To do: Restate the whole of the material. Keep every word, and drop the pictures.

────────────────

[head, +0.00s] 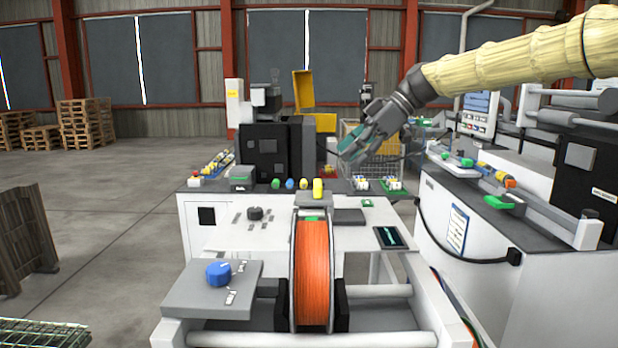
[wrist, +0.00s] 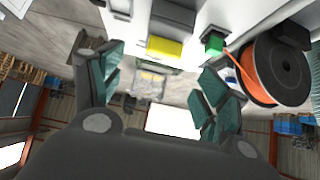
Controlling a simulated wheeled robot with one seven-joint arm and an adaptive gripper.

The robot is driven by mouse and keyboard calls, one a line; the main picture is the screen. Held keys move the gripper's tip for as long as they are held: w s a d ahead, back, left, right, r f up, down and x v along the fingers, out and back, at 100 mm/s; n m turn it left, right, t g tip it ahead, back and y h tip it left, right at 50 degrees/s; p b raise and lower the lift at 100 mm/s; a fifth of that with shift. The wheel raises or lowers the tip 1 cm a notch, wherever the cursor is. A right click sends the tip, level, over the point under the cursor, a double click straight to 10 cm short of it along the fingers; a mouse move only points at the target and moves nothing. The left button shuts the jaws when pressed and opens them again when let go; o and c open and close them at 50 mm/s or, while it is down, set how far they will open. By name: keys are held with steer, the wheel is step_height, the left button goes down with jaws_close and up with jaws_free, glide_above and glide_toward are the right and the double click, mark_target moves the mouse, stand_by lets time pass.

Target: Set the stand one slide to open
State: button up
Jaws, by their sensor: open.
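My gripper (head: 352,146) is open and empty, with teal finger pads, in the air above the back right of the white bench. In the wrist view its two fingers (wrist: 158,92) are spread apart with nothing between them. No readable label marks the stand one slide. An orange spool (head: 313,270) stands upright in a frame at the front, and it also shows in the wrist view (wrist: 250,80). A grey block with a yellow piece (head: 318,188) sits behind the spool top. A yellow block (wrist: 165,47) and a green block (wrist: 213,43) lie beyond the fingertips in the wrist view.
A grey plate with a blue knob (head: 217,273) is left of the spool. Several coloured buttons (head: 290,184) line the bench's back. A dark machine (head: 270,145) stands behind. A second bench with a rail (head: 520,200) is on the right. The floor at left is partly clear.

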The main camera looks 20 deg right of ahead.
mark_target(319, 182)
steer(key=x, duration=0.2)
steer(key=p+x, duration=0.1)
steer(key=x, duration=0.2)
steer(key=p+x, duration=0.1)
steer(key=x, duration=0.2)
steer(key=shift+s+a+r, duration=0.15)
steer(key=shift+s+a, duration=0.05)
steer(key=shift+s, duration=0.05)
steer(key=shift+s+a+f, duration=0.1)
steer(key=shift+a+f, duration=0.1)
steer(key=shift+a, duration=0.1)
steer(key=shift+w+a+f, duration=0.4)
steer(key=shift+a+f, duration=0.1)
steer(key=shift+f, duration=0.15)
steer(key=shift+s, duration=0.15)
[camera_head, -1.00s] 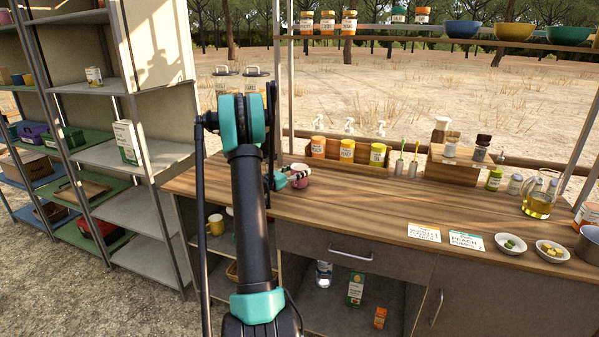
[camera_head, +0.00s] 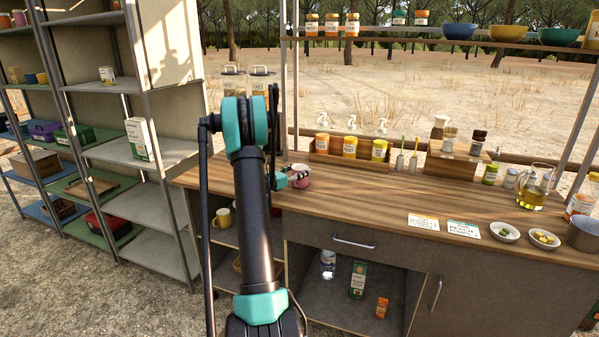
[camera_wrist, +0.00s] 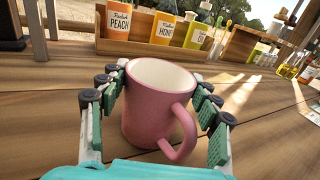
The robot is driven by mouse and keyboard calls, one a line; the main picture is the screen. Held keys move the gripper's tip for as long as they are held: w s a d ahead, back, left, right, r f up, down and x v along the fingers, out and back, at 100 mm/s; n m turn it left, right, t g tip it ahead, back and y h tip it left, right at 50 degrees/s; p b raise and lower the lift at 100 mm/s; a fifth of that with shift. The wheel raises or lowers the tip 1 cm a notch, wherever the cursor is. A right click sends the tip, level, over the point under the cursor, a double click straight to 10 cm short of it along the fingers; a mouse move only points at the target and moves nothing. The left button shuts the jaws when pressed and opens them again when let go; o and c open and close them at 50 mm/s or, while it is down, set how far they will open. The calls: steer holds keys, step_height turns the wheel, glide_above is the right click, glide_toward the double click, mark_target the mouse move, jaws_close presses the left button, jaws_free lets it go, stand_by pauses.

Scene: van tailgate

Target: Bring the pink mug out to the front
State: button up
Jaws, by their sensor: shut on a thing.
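The pink mug (camera_wrist: 150,108) stands upright between the fingers of my gripper (camera_wrist: 157,112) in the wrist view, its handle toward the camera and to the right. The fingers are shut on its two sides. In the head view the mug (camera_head: 300,176) shows small at the left part of the wooden counter (camera_head: 370,204), partly hidden by my gripper (camera_head: 291,178). I cannot tell whether its base touches the counter or is just above it.
A wooden box of orange and yellow syrup bottles (camera_head: 350,147) stands behind the mug. Two cards (camera_head: 443,225), small bowls (camera_head: 504,232), an oil jug (camera_head: 537,187) and a pot (camera_head: 583,233) are to the right. The counter's middle front is clear.

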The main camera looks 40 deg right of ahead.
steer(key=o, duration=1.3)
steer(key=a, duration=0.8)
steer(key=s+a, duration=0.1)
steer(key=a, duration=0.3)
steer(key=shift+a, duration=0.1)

────────────────

Written solution:
[head, +0.00s] 
[wrist, +0.00s] 
Controlling a simulated wheeled robot with one seven-joint arm and an adaptive gripper.

The robot is driven by mouse and keyboard calls, one a line; the main picture is the screen. Held keys move the gripper's tip for as long as they are held: w s a d ahead, back, left, right, r f up, down and x v along the fingers, out and back, at 100 mm/s; n m turn it left, right, t g tip it ahead, back and y h tip it left, right at 50 degrees/s; p b raise and lower the lift at 100 mm/s; a fifth of that with shift. The wheel raises or lowers the tip 1 cm a notch, wherever the cursor is. A right click sends the tip, level, over the point under the cursor, a double click straight to 10 cm short of it along the fingers; a mouse move only points at the target and moves nothing. The left button shuts the jaws when pressed and opens them again when let go; o and c open and close them at 50 mm/s or, while it is down, set how far they will open. By name: keys are held with steer, the wheel is step_height, the left button goes down with jaws_close and up with jaws_free, glide_above and glide_toward are the right and the double click, mark_target moves the mouse, stand_by lets time pass.

Target: Set the stand one slide to open
State: button up
Jaws, by their sensor: open.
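My gripper (head: 352,146) is open and empty, with teal finger pads, in the air above the back right of the white bench. In the wrist view its two fingers (wrist: 158,92) are spread apart with nothing between them. No readable label marks the stand one slide. An orange spool (head: 313,270) stands upright in a frame at the front, and it also shows in the wrist view (wrist: 250,80). A grey block with a yellow piece (head: 318,188) sits behind the spool top. A yellow block (wrist: 165,47) and a green block (wrist: 213,43) lie beyond the fingertips in the wrist view.
A grey plate with a blue knob (head: 217,273) is left of the spool. Several coloured buttons (head: 290,184) line the bench's back. A dark machine (head: 270,145) stands behind. A second bench with a rail (head: 520,200) is on the right. The floor at left is partly clear.

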The main camera looks 20 deg right of ahead.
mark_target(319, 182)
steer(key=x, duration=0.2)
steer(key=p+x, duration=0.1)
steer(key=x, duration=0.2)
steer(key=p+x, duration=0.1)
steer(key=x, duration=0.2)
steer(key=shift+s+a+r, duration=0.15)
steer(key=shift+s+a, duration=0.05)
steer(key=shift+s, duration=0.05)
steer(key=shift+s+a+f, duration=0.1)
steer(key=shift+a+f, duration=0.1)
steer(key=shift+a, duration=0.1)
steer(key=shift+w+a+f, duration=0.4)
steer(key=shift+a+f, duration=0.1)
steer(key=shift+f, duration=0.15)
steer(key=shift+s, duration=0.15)
[camera_head, -1.00s] 
[camera_head, +0.00s] 
[camera_wrist, +0.00s] 
The robot is driven by mouse and keyboard calls, one a line; the main picture is the screen. Held keys move the gripper's tip for as long as they are held: w s a d ahead, back, left, right, r f up, down and x v along the fingers, out and back, at 100 mm/s; n m turn it left, right, t g tip it ahead, back and y h tip it left, right at 50 degrees/s; p b raise and lower the lift at 100 mm/s; a fifth of that with shift. The wheel raises or lowers the tip 1 cm a notch, wherever the cursor is. A right click sends the tip, level, over the point under the cursor, a double click straight to 10 cm short of it along the fingers; a mouse move only points at the target and moves nothing. The left button shuts the jaws when pressed and opens them again when let go; o and c open and close them at 50 mm/s or, while it is down, set how far they will open. The calls: steer holds keys, step_height turns the wheel, glide_above is the right click, glide_toward the double click, mark_target the mouse move, jaws_close presses the left button, jaws_free lets it go, stand_by pauses.

Scene: van tailgate

Target: Bring the pink mug out to the front
State: button up
Jaws, by their sensor: shut on a thing.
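The pink mug (camera_wrist: 150,108) stands upright between the fingers of my gripper (camera_wrist: 157,112) in the wrist view, its handle toward the camera and to the right. The fingers are shut on its two sides. In the head view the mug (camera_head: 300,176) shows small at the left part of the wooden counter (camera_head: 370,204), partly hidden by my gripper (camera_head: 291,178). I cannot tell whether its base touches the counter or is just above it.
A wooden box of orange and yellow syrup bottles (camera_head: 350,147) stands behind the mug. Two cards (camera_head: 443,225), small bowls (camera_head: 504,232), an oil jug (camera_head: 537,187) and a pot (camera_head: 583,233) are to the right. The counter's middle front is clear.

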The main camera looks 40 deg right of ahead.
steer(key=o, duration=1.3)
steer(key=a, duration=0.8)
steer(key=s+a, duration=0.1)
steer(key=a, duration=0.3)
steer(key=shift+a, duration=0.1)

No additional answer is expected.